##### Extracted entries
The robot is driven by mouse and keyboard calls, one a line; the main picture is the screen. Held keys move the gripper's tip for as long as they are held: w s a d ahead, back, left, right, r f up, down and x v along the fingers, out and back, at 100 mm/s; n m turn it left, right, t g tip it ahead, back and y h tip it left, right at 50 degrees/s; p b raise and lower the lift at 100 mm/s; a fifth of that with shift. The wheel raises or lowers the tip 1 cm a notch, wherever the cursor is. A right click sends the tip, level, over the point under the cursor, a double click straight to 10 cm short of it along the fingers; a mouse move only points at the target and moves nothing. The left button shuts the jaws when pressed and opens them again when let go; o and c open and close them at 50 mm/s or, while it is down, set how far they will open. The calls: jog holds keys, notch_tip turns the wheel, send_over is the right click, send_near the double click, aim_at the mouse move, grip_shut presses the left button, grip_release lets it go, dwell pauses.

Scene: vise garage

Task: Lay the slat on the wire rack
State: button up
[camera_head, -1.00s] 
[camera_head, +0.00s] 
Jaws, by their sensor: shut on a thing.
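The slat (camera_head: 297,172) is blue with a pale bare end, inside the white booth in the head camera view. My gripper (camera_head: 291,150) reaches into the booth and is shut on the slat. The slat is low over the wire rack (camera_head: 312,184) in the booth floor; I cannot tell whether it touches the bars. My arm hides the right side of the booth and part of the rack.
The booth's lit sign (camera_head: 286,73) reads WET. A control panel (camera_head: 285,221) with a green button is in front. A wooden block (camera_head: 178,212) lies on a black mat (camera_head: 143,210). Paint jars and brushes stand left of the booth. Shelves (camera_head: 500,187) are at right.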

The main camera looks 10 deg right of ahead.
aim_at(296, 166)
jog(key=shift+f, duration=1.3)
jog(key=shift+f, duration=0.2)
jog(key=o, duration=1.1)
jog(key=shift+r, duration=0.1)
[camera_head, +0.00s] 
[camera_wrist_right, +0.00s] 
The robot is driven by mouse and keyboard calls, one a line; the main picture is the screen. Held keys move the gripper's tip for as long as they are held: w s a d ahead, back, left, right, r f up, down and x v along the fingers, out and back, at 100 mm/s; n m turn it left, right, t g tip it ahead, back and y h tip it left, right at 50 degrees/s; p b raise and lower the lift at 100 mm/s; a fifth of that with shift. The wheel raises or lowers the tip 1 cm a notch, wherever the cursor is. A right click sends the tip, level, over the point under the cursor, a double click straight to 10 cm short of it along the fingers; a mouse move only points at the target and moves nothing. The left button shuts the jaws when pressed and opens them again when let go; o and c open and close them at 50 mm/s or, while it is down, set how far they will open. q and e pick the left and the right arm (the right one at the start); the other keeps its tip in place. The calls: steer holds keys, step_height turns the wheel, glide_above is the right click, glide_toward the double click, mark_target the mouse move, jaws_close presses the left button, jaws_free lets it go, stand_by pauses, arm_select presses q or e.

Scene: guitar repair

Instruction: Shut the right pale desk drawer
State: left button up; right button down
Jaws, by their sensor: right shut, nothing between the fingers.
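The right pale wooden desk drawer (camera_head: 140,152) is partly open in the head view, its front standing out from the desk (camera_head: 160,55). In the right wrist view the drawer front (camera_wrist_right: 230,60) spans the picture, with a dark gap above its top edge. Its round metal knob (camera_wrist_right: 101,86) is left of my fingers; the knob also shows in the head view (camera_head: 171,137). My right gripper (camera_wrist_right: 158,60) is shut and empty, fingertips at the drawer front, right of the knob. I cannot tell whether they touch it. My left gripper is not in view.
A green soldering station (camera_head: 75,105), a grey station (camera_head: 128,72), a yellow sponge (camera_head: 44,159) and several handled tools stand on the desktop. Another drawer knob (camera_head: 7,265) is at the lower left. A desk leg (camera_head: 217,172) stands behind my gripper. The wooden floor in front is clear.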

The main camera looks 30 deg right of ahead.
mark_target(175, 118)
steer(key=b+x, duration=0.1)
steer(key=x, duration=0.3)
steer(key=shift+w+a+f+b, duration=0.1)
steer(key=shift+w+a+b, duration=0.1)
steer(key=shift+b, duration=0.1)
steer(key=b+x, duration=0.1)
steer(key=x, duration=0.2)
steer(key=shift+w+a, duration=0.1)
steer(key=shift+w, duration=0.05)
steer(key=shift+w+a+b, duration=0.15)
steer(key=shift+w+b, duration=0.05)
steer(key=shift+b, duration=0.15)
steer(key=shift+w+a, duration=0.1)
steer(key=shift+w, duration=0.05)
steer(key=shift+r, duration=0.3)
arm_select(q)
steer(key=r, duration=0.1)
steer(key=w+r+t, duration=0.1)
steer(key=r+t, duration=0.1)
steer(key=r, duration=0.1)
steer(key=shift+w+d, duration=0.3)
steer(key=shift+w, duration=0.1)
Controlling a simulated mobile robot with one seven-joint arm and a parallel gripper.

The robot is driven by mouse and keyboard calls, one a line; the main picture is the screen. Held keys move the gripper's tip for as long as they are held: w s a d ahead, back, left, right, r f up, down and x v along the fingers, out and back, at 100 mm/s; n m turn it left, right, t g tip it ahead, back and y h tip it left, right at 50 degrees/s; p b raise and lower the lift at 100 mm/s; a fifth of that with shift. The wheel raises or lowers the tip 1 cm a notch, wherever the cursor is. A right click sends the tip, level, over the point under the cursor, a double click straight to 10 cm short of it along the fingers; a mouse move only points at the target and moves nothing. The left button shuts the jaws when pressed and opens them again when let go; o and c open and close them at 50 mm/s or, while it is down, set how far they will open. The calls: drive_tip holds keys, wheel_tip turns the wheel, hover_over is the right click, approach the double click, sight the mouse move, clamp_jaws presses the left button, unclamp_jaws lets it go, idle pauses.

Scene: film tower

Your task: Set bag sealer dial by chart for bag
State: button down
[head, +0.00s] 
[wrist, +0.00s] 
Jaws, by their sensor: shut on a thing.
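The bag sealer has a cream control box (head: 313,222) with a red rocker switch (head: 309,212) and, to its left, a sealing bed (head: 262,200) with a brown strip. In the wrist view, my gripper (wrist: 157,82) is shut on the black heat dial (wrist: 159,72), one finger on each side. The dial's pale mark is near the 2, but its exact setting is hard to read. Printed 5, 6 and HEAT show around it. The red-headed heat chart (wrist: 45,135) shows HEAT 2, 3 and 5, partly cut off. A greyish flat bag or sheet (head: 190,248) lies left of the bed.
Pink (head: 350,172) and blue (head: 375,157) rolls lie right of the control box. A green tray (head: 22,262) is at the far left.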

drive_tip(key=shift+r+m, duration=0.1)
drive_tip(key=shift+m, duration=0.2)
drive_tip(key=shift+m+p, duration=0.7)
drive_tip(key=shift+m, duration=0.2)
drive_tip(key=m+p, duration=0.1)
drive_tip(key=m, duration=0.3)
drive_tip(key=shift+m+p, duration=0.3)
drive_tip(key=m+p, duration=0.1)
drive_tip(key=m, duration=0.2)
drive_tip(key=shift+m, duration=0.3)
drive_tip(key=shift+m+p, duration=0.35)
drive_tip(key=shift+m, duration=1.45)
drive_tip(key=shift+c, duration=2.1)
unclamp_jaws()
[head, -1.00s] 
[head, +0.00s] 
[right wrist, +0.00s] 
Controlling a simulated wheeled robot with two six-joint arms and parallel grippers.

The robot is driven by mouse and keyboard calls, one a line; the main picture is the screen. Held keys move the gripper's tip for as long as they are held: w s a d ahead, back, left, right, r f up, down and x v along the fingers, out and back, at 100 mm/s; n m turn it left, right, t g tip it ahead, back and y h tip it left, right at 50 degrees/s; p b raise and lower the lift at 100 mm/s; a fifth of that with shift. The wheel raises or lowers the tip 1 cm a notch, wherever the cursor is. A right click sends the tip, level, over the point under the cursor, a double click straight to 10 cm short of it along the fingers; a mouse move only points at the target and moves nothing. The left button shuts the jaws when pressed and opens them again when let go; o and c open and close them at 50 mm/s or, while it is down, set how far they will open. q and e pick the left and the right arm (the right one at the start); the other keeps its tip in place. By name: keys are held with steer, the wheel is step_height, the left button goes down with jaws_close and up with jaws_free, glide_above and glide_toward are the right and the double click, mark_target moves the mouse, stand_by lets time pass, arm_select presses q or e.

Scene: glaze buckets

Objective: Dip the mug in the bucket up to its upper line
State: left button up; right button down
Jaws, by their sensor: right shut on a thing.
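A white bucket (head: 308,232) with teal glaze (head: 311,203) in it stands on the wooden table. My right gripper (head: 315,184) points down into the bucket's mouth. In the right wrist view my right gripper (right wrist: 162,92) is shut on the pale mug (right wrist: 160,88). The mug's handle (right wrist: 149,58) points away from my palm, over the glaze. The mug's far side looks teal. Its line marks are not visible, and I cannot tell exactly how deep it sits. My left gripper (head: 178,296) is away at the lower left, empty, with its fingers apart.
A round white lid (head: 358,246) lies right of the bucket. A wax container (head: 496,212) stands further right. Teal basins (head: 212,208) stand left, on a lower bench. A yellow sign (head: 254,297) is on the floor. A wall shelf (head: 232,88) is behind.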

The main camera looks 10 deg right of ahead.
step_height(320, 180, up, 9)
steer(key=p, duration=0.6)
##########
Work to be completed:
Gather each line in the entries above where the string "joint" is found.

The output:
Controlling a simulated mobile robot with one seven-joint arm and a parallel gripper.
Controlling a simulated wheeled robot with two six-joint arms and parallel grippers.

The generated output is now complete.